When it comes the the discussion of how medieval and ancient soldiers were actually equipped and fought in reality, something that comes up all the time is the mention of authentic artwork from the time that shows various weapons and how they are being used.
I admit those as evidence, but I dispute that they are proof.
Art is art. Not documentation. Sometimes art can be helpful in figuring out how certain things needed to be constructed to work, and held to be efficiently used. But in those cases you still have to try and replicate the depicted construction or handling and try them out to see if it actually solves problems people have encountered with modern recreations.
People have build plenty of ball and chain flails and studded leather armor over the recent years, but nobody has ever demonstrated that those can be of any use in a fight.

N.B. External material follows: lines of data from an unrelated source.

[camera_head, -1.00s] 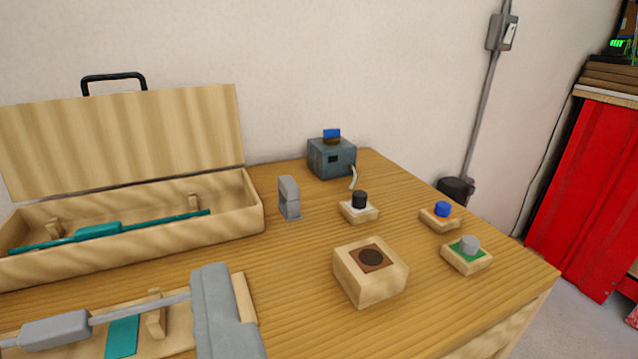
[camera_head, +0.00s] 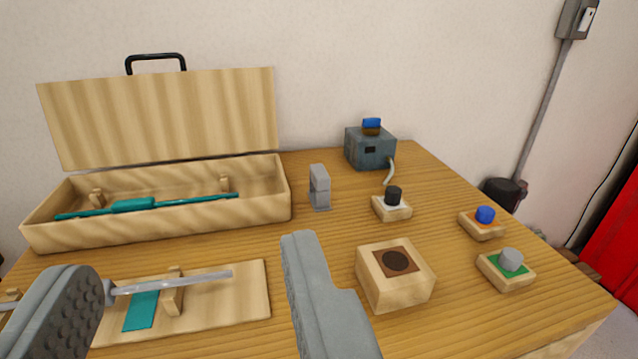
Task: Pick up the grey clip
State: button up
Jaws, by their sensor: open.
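A small upright grey piece with a notch in its side, which looks like the grey clip (camera_head: 319,188), stands on the table just right of the open wooden case. My gripper (camera_head: 192,258) is open, with one grey finger at the lower left and the other at the lower middle. Nothing is held between the fingers. The clip stands beyond the right finger and apart from it. A grey rod (camera_head: 205,277) rests on a wooden stand between the fingers in the picture.
The open case (camera_head: 265,207) holds a teal rod (camera_head: 133,205). A wooden block with a dark round inset (camera_head: 385,280) stands right of the right finger. A blue-grey box (camera_head: 370,150) and small knobs, black (camera_head: 393,196), blue (camera_head: 485,214) and grey (camera_head: 511,259), stand right.

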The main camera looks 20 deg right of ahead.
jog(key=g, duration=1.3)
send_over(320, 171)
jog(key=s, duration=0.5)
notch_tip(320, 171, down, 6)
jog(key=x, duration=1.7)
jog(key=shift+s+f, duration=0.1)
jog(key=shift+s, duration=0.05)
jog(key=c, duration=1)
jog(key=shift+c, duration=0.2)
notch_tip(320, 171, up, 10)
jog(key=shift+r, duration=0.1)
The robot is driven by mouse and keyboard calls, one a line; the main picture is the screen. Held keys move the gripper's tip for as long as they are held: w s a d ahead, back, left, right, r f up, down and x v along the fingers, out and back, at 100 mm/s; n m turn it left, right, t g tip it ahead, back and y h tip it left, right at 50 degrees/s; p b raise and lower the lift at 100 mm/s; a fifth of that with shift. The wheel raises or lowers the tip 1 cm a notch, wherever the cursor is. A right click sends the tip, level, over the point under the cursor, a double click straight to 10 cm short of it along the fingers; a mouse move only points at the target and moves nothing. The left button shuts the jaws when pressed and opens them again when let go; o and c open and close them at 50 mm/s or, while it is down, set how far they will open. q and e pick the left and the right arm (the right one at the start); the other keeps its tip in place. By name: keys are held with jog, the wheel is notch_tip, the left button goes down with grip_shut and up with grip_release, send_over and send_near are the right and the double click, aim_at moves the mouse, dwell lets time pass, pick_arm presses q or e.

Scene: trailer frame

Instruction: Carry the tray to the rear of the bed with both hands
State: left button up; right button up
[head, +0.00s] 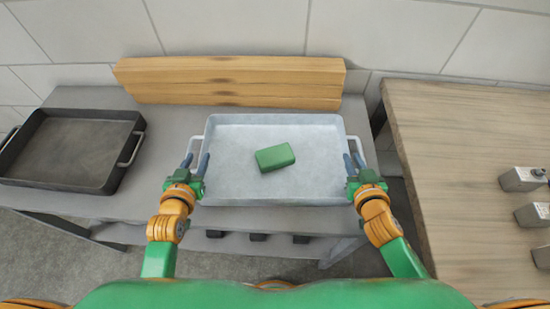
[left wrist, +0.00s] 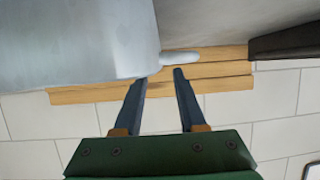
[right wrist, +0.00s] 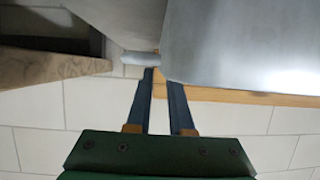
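The light grey metal tray (head: 225,185) sits on a grey bench with a green block (head: 275,157) lying in it. The tray has a bar handle on its left side (head: 194,147) and one on its right side (head: 356,147). My left gripper (head: 197,160) is open at the left handle; in the left wrist view its two fingers (left wrist: 160,75) are apart, with the handle (left wrist: 180,57) near their tips. My right gripper (head: 354,161) is open at the right handle; in the right wrist view its fingers (right wrist: 158,75) are apart, with the handle (right wrist: 140,58) by the tips. Neither visibly grips a handle.
A dark tray (head: 70,150) with handles stands at the left of the grey bench (head: 170,125). Stacked wooden boards (head: 230,80) lie along the back by the tiled wall. A wooden table (head: 460,160) with several grey metal blocks (head: 522,179) stands at the right, beyond a gap.

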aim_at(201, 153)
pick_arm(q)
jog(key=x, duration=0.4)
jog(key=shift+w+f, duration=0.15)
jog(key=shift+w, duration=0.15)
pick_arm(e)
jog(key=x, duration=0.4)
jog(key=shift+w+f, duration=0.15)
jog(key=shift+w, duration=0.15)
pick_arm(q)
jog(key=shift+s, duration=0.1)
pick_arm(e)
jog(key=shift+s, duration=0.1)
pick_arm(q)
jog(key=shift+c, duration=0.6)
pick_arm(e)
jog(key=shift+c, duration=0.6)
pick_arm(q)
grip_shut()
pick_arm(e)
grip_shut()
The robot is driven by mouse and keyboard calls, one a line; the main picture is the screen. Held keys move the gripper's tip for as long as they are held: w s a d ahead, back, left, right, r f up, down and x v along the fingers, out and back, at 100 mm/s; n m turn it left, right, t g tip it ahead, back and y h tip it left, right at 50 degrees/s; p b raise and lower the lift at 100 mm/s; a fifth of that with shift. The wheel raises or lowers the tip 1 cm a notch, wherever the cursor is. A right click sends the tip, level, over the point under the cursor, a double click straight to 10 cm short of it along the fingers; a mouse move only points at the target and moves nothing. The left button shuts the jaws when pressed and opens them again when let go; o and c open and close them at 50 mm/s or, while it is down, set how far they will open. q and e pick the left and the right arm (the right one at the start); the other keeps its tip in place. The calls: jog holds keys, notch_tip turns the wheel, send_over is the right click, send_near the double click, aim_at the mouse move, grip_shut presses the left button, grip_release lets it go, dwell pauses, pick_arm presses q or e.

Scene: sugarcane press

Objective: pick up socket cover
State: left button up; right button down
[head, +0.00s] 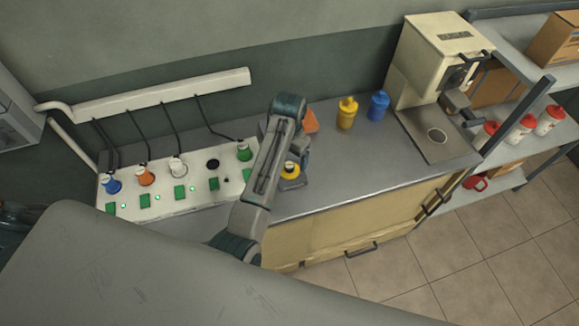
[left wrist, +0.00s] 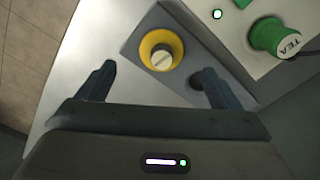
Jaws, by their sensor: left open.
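A yellow round piece with a pale cap (head: 290,169) sits on a dark grey square plate (head: 292,184) on the counter, right of the white socket panel. It also shows in the left wrist view (left wrist: 161,50), ahead of my fingers. I cannot tell for sure whether it is the socket cover. A black round spot (head: 212,164) shows on the panel between the white and green plugs. My left gripper (head: 299,158) is above the plate, partly hidden by its own arm. In the left wrist view my left gripper (left wrist: 158,85) is open and empty, one finger on each side of the yellow piece.
The panel (head: 160,208) bears blue, orange, white and green plugs (head: 244,152) with cables. An orange item (head: 310,122), a yellow bottle (head: 347,113) and a blue bottle (head: 378,106) stand behind. A cream machine (head: 440,60) stands right. The counter's middle is clear.

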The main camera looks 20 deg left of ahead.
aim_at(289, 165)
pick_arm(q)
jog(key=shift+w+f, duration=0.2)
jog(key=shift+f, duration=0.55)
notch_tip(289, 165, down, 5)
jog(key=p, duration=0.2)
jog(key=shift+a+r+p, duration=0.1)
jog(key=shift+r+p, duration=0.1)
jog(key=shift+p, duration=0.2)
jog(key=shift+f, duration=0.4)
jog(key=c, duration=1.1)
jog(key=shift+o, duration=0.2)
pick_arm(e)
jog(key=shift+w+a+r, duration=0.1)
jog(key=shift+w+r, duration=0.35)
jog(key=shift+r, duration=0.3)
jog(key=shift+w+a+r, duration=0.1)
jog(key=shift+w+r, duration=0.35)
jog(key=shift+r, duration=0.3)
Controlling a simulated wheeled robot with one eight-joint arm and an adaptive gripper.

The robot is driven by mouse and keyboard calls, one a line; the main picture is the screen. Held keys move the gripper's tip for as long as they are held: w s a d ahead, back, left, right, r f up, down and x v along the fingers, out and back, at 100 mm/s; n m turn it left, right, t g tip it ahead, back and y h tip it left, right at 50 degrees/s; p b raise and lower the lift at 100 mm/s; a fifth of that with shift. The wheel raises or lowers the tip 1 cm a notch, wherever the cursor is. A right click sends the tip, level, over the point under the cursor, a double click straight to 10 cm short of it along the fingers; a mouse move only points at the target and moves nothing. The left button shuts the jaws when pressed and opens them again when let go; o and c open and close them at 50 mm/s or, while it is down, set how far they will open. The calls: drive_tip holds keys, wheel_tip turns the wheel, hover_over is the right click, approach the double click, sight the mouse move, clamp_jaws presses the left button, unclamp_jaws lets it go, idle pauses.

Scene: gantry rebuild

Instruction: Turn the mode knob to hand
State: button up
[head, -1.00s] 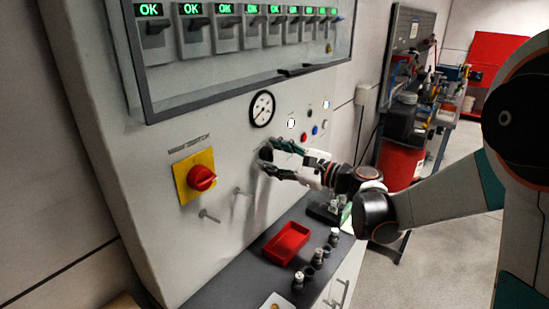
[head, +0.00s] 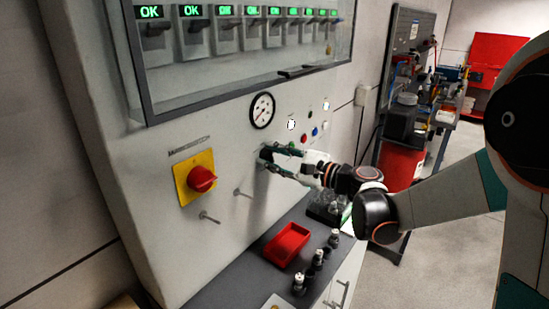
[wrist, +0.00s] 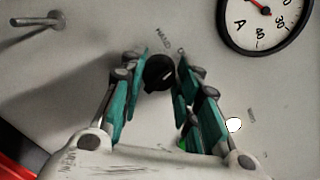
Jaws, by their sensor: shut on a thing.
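The mode knob (wrist: 158,73) is a round black knob on the grey panel, between my fingertips in the wrist view. The word HAND is printed on the panel just above it, with another small mark to the right. A faint pale line shows on the knob's face, but I cannot tell surely which marking it points to. My gripper (wrist: 161,64) has its teal fingers closed on the knob from both sides. In the head view my gripper (head: 268,158) reaches the panel from the right, and its fingers mostly hide the knob.
A red rotary switch on a yellow plate (head: 187,188) is to the left. A gauge (head: 262,110) is above the gripper. Below, a red tray (head: 288,243) and several small dark parts sit on the dark shelf.

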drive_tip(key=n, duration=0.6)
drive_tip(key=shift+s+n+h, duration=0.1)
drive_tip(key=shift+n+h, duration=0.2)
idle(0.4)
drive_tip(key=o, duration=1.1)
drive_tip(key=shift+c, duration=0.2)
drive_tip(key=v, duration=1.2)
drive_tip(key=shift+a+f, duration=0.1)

My favorite example of why authentic contemporary art can not be used as proof that people actually did things that way at the time is the 1987 movie Predator. In Predator, we see American soldiers fighting in a jungle, dual weilding MP5 sub-machine guns and carrying a hand-held minigun.
This artistic depiction of American soldiers was created by American artists in 1987, depicting scenes that take place in 1987. It can’t get more authentic and contemporary than that. There are countless historical records that show American soldiers actually saw action South America at that time, and in the archeological evidence we have thousands of surviving MP5s, and numerous still existing Miniguns that are extremely close to the one shown in the footage.
But should we take Predator as a reliable source for how American soldiers conducted jungle warfare in the 1980s? I’d be cautious about that.
And let’s also not forget that many pieces of medieval art were clearly drawn by people who clearly had never seen the things they were drawing.